The U.S dollar held broad gains in Asia on Monday as investors looked ahead to higher interest rates from the Federal Reserve
The U.S dollar held firm in Asia on Monday as investors looked ahead to higher interest rates from the Federal Reserve, while gold slumped to five-year lows as a lack of global inflation left little to hedge against.
The precious metal ran into a wave of selling in Asia that drove it down almost 4 percent at one stage to as deep as $1,088.05 an ounce. It was last at $1,107.70.
“It looks like someone was taking advantage of the low liquidity environment at the moment. It’s a bit of speculative selling going on,” said Victor Thianpiriya, analyst at ANZ Bank in Singapore.
Nearly 900,000 lots were traded on a key contract on the Shanghai Gold Exchange, compared to less than 27,000 lots on Friday, Reuters data showed. Prior to Monday, volume for July had averaged less than 30,000 lots.
Activity was light elsewhere with Japan on holiday and a dearth of major data in the diary, leading to a cautious session for stocks in Asia. Financial spreadbetters expected European bourses to open with gains of 0.1 to 0.2 percent.
Australia’s main index edged up 0.2 percent, but MSCI’s broadest index of Asia-Pacific shares outside Japan slipped 0.5 percent.
There was better news from China where home prices rose for a second month in a row in June, suggesting government efforts to boost the struggling property sector have started to gain traction.

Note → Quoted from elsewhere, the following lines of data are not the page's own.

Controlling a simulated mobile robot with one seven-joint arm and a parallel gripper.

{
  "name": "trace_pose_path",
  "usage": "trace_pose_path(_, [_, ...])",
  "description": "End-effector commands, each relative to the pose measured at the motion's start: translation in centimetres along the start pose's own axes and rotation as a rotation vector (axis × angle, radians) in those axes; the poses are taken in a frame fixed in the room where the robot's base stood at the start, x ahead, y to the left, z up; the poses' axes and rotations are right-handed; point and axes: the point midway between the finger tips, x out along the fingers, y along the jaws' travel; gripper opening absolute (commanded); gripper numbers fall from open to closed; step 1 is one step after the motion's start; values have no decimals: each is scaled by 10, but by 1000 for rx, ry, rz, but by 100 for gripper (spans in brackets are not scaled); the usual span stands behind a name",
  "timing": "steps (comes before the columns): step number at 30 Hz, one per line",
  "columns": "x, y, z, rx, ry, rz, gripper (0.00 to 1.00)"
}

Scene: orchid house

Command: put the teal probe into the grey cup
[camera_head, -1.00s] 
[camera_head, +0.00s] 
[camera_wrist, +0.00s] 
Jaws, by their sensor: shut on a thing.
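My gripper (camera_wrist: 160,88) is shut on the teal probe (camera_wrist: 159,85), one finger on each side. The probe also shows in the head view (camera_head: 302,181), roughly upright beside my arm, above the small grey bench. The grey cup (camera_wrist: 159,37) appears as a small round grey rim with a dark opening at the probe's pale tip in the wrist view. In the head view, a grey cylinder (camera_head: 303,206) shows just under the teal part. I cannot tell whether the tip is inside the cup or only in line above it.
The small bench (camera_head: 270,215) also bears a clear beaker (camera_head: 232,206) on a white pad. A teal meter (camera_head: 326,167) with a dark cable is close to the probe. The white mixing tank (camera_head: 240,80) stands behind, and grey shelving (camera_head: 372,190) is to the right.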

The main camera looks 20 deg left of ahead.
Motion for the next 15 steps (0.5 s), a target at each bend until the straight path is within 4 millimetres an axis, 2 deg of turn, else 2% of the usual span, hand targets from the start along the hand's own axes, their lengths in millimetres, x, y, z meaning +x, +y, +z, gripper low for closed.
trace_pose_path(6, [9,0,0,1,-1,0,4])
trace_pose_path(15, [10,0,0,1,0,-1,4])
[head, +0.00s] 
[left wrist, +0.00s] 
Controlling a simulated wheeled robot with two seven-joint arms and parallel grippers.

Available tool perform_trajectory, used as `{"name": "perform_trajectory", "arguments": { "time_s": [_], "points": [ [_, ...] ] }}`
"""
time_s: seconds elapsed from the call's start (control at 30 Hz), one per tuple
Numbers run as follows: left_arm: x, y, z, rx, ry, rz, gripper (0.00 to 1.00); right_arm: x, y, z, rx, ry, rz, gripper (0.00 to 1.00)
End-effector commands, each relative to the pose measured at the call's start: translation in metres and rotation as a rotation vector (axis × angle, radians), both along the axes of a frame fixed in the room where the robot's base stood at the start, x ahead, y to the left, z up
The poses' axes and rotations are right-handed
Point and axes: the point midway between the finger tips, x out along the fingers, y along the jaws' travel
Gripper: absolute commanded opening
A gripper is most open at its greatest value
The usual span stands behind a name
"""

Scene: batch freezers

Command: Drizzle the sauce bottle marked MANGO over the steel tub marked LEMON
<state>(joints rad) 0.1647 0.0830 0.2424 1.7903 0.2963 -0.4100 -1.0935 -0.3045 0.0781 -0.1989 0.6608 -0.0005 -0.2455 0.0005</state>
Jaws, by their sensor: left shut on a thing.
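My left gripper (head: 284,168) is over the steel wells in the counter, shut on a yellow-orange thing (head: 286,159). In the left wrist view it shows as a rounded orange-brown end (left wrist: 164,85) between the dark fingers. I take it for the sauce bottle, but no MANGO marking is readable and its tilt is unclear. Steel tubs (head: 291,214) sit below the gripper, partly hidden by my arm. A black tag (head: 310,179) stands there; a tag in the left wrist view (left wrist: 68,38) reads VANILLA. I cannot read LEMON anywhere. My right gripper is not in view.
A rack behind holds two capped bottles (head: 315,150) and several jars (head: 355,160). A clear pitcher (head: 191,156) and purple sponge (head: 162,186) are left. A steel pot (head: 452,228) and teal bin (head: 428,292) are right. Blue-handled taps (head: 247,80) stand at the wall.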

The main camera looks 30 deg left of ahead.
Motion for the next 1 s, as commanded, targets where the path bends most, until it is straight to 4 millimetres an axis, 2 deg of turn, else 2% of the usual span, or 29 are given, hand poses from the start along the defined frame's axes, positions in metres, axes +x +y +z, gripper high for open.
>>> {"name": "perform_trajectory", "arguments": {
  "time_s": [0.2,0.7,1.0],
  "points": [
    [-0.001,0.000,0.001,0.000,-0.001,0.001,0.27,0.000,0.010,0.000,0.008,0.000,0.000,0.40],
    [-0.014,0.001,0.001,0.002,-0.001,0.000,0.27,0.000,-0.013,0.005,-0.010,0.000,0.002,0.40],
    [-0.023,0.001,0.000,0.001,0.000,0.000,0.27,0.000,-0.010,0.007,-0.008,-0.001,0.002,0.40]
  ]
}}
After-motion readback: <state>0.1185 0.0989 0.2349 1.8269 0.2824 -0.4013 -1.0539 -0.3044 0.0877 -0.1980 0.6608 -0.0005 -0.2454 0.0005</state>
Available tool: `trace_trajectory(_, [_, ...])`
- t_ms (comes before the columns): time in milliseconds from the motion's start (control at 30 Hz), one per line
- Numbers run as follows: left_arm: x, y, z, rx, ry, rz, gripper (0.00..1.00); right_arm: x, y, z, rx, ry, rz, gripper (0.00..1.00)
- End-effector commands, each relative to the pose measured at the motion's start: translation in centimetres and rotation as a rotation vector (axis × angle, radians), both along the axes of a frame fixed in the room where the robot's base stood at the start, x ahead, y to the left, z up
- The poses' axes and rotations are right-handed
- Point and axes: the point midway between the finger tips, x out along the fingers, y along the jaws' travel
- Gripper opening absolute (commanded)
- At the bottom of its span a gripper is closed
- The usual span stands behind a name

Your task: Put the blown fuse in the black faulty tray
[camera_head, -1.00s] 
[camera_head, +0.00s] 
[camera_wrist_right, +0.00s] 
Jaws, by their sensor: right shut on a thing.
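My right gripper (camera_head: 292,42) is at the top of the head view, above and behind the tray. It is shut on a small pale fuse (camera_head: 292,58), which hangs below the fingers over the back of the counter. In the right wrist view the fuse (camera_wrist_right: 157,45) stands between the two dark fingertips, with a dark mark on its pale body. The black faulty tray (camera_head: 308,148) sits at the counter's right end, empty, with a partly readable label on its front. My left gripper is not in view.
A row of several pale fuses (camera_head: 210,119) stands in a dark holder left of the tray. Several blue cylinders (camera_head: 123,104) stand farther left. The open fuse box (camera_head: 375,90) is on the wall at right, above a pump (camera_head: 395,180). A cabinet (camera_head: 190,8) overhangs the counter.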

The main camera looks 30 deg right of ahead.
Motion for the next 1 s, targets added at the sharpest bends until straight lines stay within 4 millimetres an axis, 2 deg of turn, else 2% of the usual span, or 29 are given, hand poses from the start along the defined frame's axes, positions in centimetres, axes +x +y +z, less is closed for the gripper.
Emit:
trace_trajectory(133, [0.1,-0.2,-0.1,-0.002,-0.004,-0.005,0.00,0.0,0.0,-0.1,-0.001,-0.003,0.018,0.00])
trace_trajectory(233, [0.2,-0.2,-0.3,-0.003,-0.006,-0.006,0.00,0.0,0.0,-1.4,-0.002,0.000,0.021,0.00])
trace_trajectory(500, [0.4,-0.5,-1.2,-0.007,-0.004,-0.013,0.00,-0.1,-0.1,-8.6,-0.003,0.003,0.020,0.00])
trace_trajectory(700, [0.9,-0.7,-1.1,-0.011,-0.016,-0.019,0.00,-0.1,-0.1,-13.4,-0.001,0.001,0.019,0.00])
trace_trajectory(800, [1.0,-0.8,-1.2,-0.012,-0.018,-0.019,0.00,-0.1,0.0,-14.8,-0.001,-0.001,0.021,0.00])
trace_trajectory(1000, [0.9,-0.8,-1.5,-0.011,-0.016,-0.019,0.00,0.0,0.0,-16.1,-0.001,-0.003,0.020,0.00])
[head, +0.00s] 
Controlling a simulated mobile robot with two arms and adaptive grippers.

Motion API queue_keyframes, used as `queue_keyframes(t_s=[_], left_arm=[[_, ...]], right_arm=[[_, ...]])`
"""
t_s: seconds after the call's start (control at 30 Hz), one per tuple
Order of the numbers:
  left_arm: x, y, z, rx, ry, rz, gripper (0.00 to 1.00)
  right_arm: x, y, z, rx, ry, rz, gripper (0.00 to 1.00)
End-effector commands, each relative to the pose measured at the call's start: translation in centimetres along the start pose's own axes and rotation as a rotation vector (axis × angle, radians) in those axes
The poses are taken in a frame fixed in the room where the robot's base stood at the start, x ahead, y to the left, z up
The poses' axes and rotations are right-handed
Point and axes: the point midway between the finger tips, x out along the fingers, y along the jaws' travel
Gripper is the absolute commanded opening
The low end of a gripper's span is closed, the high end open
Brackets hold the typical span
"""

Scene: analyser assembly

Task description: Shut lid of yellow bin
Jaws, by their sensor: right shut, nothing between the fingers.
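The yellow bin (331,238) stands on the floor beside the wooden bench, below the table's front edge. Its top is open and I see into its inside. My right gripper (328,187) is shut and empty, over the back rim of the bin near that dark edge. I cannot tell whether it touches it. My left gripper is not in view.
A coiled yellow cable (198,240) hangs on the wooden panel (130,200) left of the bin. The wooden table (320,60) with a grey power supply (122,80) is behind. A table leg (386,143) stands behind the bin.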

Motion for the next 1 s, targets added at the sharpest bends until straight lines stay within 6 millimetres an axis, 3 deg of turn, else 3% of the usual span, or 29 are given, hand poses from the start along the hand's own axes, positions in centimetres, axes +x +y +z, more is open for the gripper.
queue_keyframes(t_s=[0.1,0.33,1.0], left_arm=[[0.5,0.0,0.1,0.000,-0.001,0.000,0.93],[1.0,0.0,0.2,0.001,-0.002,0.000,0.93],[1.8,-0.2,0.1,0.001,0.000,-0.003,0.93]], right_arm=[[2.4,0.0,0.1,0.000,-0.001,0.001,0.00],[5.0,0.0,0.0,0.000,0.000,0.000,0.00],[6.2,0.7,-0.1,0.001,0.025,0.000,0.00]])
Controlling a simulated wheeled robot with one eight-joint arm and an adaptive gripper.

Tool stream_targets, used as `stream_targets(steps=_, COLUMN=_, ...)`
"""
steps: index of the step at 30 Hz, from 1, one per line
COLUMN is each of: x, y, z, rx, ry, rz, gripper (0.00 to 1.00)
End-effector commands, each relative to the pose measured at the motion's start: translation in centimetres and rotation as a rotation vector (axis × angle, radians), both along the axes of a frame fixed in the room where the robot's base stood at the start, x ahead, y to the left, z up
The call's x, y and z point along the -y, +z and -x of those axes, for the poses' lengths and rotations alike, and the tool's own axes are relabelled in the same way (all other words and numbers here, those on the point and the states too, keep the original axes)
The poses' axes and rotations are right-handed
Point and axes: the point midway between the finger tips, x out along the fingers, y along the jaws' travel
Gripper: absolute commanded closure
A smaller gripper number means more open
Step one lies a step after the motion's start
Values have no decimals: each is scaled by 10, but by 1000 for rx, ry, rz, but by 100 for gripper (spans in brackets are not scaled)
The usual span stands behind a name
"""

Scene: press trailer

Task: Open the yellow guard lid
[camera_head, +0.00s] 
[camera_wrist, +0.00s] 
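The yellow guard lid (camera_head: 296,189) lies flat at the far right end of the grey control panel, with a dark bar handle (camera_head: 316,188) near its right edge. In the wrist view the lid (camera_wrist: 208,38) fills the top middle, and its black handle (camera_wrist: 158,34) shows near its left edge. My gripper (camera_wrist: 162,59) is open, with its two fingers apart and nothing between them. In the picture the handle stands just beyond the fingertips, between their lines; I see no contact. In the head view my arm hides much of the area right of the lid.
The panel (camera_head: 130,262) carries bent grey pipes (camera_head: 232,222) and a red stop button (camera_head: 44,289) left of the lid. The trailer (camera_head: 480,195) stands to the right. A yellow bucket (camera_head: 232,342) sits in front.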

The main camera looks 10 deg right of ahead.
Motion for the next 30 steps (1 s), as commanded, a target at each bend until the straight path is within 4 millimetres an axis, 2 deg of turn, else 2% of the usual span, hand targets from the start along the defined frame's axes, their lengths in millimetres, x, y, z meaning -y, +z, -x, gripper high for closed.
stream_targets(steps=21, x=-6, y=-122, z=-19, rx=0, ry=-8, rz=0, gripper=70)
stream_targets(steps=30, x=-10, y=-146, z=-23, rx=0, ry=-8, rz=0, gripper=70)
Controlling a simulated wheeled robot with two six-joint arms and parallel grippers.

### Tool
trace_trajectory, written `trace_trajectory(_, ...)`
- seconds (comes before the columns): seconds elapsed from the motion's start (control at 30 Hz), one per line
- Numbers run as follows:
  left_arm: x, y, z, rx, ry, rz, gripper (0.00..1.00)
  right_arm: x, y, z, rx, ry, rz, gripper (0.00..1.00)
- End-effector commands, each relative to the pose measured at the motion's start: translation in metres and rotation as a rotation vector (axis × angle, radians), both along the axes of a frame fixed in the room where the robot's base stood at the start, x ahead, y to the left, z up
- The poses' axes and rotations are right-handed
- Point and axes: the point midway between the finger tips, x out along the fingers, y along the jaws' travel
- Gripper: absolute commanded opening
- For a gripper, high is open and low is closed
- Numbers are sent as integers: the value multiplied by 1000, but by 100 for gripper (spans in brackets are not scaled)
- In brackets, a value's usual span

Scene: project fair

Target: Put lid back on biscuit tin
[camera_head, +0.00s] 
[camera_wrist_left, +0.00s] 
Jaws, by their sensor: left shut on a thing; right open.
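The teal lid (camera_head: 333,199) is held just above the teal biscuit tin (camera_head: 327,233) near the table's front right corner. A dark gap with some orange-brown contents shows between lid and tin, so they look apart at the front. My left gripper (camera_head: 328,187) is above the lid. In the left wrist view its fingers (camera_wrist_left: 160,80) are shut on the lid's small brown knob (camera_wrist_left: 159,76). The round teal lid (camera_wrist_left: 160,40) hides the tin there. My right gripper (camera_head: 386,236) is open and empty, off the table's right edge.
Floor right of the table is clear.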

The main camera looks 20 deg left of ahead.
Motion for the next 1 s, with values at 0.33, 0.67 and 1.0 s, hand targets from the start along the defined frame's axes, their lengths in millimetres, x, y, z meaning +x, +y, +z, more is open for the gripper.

China stocks seem to have pulled out of their recent nosedive amid a barrage of measures from regulators and buying by brokerages and mutual funds.
The Shanghai Composite Index was all but flat on the day, while the CSI300 index of the largest listed companies in Shanghai and Shenzhen dipped 0.6 percent.
Greek banks are set to reopen on Monday after a three-week shutdown, while German Chancellor Angela Merkel called for swift aid talks so Athens could also lift withdrawal limits.
With Greece fading from the limelight, markets focused on the relative outperformance of the U.S. economy and nudged the euro near to its lowest in seven weeks at $1.0822.
A break of the May trough around $1.0818/19 would likely embolden bears to head for the April lows at $1.0521.
“For now, with an agreement on the cards and Greece currently adhering to creditors’ demands, it appears markets can move on and focus on other things,” say analysts at ANZ.
“Solid U.S. data and further easing of global market stresses has driven expectations that the Fed could start to normalise rates this year.”
That helped the dollar up to 124.15 yen, near its highest in around three weeks, while the dollar index of 97.998 is on ground last visited in April.
In commodity markets, oil was burdened by the prospect of increased exports from Iran now a deal has been struck to ease sanctions on the country.
Brent crude was off 17 cents on Monday at $56.93 a barrel, while U.S. crude fell 25 cents to $50.64.